Whether your organization calls it Resource Management, capacity planning, resource forecasting, or staff planning, we’re all talking about the same thing: effectively allocating resources to execute your projects in the most efficient way possible.
After the leadership team decides which projects are critical to fulfill the company’s strategic initiatives, how do you know if what they’re asking is possible? Resource Management is the key to determining if you have the resources and budget available to complete those initiatives when needed.
What’s the difference between Resource Management and Project Portfolio Management?
Project Portfolio Management (PPM) focuses largely on the tasks required to execute a project. While PPM may take into account multiple projects, it is still structured to evaluate projects based on their individual requirements as opposed to how those requirements could create conflict across other projects in your portfolio. This can get muddy when a resource assigned to Project A is needed to kick off Project B, but Project A is running past schedule.

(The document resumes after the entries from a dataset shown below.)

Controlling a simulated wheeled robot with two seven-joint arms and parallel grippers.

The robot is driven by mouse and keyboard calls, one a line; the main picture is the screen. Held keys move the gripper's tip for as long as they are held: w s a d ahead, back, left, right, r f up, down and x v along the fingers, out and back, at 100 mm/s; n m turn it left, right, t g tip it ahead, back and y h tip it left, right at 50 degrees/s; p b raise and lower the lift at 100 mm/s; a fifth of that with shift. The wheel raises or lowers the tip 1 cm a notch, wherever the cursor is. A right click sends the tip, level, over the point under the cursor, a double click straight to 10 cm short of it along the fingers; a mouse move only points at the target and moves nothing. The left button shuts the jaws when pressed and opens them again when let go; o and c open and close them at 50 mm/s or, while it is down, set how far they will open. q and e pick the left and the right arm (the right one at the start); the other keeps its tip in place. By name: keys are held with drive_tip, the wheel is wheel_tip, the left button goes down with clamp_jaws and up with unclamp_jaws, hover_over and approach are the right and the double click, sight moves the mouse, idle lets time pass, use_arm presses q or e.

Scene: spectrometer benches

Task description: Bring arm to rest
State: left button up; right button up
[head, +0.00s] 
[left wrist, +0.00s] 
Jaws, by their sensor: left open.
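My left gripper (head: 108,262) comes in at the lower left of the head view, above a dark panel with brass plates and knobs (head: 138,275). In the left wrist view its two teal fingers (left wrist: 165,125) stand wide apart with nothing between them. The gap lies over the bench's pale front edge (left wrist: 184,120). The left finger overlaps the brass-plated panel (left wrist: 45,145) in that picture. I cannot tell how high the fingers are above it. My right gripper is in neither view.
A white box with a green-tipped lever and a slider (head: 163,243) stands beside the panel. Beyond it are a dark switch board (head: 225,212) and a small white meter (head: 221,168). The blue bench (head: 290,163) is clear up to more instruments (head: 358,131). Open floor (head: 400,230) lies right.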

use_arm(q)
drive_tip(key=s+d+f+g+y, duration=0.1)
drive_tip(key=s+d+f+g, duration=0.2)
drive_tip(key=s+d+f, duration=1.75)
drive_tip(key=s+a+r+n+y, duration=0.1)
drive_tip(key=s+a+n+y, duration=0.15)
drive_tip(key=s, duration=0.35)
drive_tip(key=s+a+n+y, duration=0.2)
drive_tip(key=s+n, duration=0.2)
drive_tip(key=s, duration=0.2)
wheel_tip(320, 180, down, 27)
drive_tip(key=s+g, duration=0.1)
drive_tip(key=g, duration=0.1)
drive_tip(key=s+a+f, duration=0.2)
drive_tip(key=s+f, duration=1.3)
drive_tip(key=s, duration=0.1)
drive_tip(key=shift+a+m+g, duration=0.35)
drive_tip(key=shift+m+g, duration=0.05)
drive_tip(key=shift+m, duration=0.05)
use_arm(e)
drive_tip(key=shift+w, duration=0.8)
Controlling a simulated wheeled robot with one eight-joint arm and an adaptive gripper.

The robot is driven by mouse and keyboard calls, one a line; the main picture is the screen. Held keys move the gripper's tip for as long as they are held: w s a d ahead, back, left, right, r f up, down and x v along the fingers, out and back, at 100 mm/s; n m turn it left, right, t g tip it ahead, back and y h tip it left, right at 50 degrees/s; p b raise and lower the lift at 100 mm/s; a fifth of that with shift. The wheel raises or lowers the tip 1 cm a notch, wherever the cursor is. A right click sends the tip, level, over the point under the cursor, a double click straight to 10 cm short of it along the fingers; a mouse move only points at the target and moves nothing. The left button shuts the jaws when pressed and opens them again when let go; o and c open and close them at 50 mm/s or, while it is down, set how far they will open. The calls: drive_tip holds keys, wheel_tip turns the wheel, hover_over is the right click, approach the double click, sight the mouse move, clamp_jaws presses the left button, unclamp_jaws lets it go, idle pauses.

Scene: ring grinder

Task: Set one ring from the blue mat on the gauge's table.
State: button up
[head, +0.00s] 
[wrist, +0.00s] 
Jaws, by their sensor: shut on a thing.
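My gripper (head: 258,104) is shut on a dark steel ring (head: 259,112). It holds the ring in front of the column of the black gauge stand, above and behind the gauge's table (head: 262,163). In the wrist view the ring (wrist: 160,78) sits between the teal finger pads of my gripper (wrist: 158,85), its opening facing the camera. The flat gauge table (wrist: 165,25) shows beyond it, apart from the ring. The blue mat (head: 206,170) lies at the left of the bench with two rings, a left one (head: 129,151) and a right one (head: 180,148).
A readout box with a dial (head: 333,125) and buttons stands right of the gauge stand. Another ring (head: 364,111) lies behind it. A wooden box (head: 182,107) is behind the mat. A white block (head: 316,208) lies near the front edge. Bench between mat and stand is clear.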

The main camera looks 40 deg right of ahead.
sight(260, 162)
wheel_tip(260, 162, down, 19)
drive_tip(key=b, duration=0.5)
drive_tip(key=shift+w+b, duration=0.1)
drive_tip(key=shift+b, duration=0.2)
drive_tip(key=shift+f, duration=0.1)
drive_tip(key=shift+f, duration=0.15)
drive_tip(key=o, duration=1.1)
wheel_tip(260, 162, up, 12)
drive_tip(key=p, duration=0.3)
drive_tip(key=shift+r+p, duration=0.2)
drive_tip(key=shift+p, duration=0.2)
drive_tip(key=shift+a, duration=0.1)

A task-only view of the portfolio means this conflict might not come to light until it’s actually an issue.
Resource Management takes a holistic view of the entire project portfolio by broadening the planning horizon beyond task-based planning and focusing instead on how resources are being allocated and utilized throughout the organization. So in the example we used above, a Resource Manager would be able to identify the potential conflict between Project A and Project B long before it became an issue and then effectively plan alternate approaches to delivery.
Understanding resource allocation
When we talk about resources, we’re referring not only to your organization’s current employees, but also to their various skillsets, knowledge, experience, and availability. If certain skills are limited to only a few people, how can you properly sequence projects to prevent bottlenecking? That’s the power of Resource Management.
Research shows that over-allocation quickly leads to employee burnout. Disengaged team members are going to be less productive and more likely to turn over, leading to even more resource constraints. Not to mention, if an employee has been assigned too much work to complete within a reasonable timeframe, project timelines are going to extend. Those delays could lead to more delays on future projects now forced to wait on resources that are unavailable…and the domino effect continues.
Effective Resource Management means that you can prevent over-allocation, anticipate bottlenecks, and quickly adapt whenever necessary. You can also track actuals against your plan to see if the project is progressing the way you forecasted, then make changes to future forecasts if necessary. By replacing a “wishful thinking” approach with actual data, you can form a realistic strategy to deliver on the projects that fulfill the company’s strategic business objectives.
When circumstances change
Let’s face it: even the best-laid plans with the most thoughtful approaches and tons of supporting data are still going to run into obstacles. Unanticipated challenges arise, critical initiatives rear their heads, markets shift in fundamental ways — we’ve all seen it.
Tools like Tempus Resource’s What-if analysis, which allows you to test hypothetical scenarios without altering your data, mean you can stay flexible in the face of change. When you can see exactly how a project’s timeline and costs will change if you shift resources, or how other work is affected if you push a project to a different quarter, you can make the most informed decisions regarding the entire project portfolio. The best Resource Management tools are the ones that allow you to step back and easily get a holistic view of all the dependencies between projects.
The more effectively you can forecast your resource needs, the more efficiently you can allocate resources across critical projects. By allowing you to anticipate bottlenecks or spot unrealistic deadlines in the planning phase, Resource Management enables you to match the right resources to the right work to maximize project portfolio success.